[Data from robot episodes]
• • • •

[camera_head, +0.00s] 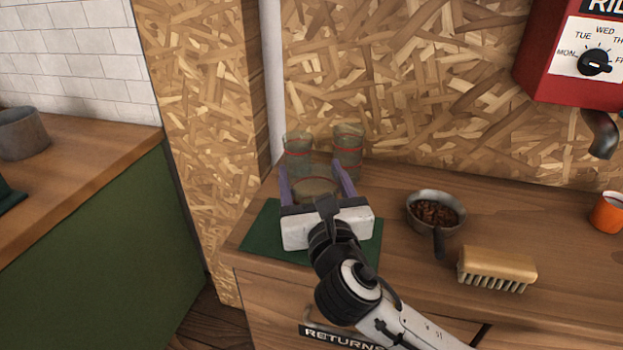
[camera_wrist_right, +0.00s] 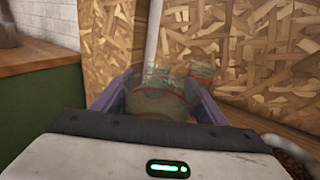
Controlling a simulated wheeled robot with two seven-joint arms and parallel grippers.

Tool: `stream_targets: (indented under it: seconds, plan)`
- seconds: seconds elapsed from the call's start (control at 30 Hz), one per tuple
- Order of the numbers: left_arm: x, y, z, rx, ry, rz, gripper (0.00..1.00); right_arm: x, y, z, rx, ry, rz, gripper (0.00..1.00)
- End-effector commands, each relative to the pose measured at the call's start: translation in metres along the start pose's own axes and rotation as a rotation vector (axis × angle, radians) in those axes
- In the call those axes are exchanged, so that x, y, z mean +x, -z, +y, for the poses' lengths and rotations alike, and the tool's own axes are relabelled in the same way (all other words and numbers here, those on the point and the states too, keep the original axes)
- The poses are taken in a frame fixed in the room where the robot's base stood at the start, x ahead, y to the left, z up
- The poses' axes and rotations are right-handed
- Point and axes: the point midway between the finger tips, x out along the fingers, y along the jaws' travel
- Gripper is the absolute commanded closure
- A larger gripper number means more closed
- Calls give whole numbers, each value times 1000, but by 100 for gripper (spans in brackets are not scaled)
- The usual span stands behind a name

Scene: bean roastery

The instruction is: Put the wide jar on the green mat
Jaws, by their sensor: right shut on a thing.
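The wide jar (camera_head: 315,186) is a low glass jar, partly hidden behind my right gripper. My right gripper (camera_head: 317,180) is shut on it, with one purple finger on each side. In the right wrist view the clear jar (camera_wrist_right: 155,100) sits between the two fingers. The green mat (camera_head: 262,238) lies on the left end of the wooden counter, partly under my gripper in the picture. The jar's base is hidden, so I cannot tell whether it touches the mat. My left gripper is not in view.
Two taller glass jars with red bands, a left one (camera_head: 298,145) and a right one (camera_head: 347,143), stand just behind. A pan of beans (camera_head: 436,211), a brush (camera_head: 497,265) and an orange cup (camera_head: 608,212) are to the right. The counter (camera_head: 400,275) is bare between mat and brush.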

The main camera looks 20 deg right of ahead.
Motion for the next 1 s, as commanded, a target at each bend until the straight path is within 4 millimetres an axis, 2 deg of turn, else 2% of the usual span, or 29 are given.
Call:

• • • •

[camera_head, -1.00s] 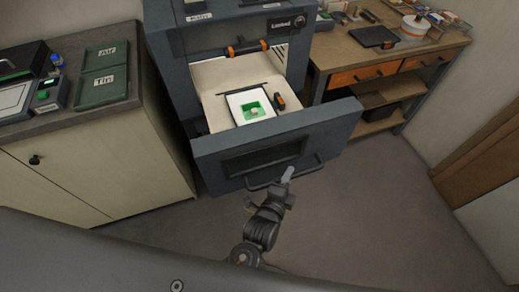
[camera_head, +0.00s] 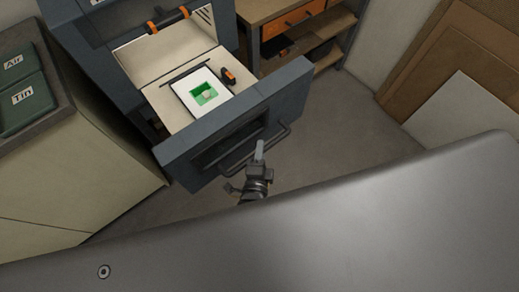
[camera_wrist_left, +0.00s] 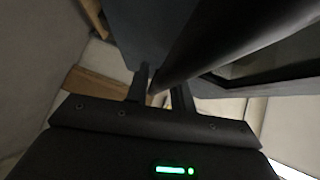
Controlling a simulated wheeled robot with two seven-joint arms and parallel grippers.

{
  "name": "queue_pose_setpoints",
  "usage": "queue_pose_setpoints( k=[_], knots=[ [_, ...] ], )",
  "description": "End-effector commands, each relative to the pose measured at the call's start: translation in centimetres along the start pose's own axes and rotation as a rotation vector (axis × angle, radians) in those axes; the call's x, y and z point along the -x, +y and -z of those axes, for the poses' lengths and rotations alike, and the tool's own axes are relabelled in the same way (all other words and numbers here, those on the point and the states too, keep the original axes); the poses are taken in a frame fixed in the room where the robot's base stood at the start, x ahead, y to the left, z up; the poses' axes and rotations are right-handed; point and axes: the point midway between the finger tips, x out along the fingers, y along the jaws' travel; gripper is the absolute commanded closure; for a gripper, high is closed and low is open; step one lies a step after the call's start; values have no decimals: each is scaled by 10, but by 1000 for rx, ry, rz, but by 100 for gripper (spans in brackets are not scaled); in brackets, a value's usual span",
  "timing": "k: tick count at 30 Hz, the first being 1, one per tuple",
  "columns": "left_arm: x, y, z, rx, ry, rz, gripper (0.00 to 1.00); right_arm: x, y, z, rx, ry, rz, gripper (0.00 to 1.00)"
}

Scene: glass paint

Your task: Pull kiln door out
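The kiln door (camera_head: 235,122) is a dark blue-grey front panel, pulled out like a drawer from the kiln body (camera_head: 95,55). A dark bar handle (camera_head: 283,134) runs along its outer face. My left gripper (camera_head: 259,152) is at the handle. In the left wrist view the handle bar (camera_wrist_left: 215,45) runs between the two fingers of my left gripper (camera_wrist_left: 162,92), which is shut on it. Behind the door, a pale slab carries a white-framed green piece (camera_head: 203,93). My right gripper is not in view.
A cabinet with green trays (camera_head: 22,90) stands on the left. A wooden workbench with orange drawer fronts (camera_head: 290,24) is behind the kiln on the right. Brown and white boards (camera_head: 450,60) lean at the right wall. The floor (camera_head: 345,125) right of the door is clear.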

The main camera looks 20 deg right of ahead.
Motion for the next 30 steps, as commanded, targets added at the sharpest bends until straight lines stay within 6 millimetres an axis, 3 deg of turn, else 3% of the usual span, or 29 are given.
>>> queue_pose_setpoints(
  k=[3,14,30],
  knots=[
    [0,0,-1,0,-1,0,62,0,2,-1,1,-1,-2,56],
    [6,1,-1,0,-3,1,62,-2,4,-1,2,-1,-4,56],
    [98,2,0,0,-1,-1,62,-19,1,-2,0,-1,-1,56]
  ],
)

• • • •

Exercise details: Output exactly one stretch of the listing: from the line containing "- End-effector commands, each" through the line containing "- In the call", both end lines included.

Complete output:
- End-effector commands, each relative to the pose measured at the call's start: translation in metres along the start pose's own axes and rotation as a rotation vector (axis × angle, radians) in those axes
- In the call those axes are exchanged, so that x, y, z mean +x, -z, +y, for the poses' lengths and rotations alike, and the tool's own axes are relabelled in the same way (all other words and numbers here, those on the point and the states too, keep the original axes)

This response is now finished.